**Request**
Your task is to repeat the lines below exactly, excluding any pictures they contain.

**Stored data**
▬▬▬▬▬▬▬▬▬▬
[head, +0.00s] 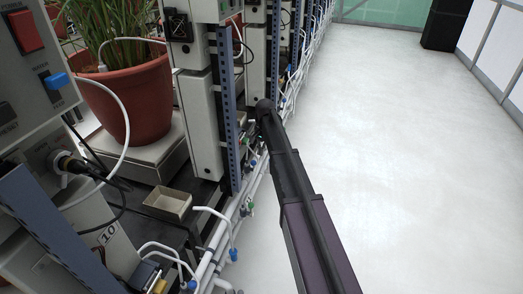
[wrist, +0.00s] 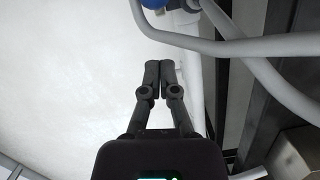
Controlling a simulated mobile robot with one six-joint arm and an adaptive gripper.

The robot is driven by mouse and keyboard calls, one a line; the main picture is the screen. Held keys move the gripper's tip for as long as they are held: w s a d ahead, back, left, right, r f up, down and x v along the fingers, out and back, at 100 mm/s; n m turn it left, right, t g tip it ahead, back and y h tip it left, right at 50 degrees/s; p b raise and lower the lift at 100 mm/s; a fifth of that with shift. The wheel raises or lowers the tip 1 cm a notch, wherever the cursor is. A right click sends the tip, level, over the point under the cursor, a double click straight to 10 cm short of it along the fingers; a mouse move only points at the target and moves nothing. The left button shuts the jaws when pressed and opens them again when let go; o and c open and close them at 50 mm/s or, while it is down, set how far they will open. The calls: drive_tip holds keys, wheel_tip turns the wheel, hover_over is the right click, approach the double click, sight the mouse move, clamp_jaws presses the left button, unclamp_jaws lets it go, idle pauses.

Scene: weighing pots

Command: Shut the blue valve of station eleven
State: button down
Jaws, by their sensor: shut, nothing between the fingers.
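In the wrist view, my gripper (wrist: 159,70) is shut and empty, with its two fingertips together beside the white pipes. A blue part (wrist: 153,3) is cut off by the top edge, ahead of the fingertips and apart from them. It may be a valve handle; I cannot tell its position or its station. In the head view, my arm reaches forward along the rack and my gripper cannot be made out. A blue valve (head: 233,254) sits on a white tube near the label 10 (head: 107,235). I see no readable label for station eleven.
White pipes (wrist: 250,46) run close to the right of my fingers. A terracotta pot (head: 130,100) with grass stands on a scale at left. A small beige tray (head: 168,204) lies on the lower shelf. The pale floor (head: 400,150) to the right is clear.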

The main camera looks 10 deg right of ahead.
▬▬▬▬▬▬▬▬▬▬
**Response**
[head, +0.00s] 
[wrist, +0.00s] 
Controlling a simulated mobile robot with one six-joint arm and an adaptive gripper.

The robot is driven by mouse and keyboard calls, one a line; the main picture is the screen. Held keys move the gripper's tip for as long as they are held: w s a d ahead, back, left, right, r f up, down and x v along the fingers, out and back, at 100 mm/s; n m turn it left, right, t g tip it ahead, back and y h tip it left, right at 50 degrees/s; p b raise and lower the lift at 100 mm/s; a fifth of that with shift. The wheel raises or lowers the tip 1 cm a notch, wherever the cursor is. A right click sends the tip, level, over the point under the cursor, a double click straight to 10 cm short of it along the fingers; a mouse move only points at the target and moves nothing. The left button shuts the jaws when pressed and opens them again when let go; o and c open and close them at 50 mm/s or, while it is down, set how far they will open. The calls: drive_tip holds keys, wheel_tip turns the wheel, hover_over is the right click, approach the double click, sight the mouse move, clamp_jaws presses the left button, unclamp_jaws lets it go, idle pauses.

Scene: weighing pots

Command: Shut the blue valve of station eleven
State: button down
Jaws, by their sensor: shut, nothing between the fingers.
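In the wrist view, my gripper (wrist: 159,70) is shut and empty, with its two fingertips together beside the white pipes. A blue part (wrist: 153,3) is cut off by the top edge, ahead of the fingertips and apart from them. It may be a valve handle; I cannot tell its position or its station. In the head view, my arm reaches forward along the rack and my gripper cannot be made out. A blue valve (head: 233,254) sits on a white tube near the label 10 (head: 107,235). I see no readable label for station eleven.
White pipes (wrist: 250,46) run close to the right of my fingers. A terracotta pot (head: 130,100) with grass stands on a scale at left. A small beige tray (head: 168,204) lies on the lower shelf. The pale floor (head: 400,150) to the right is clear.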

The main camera looks 10 deg right of ahead.

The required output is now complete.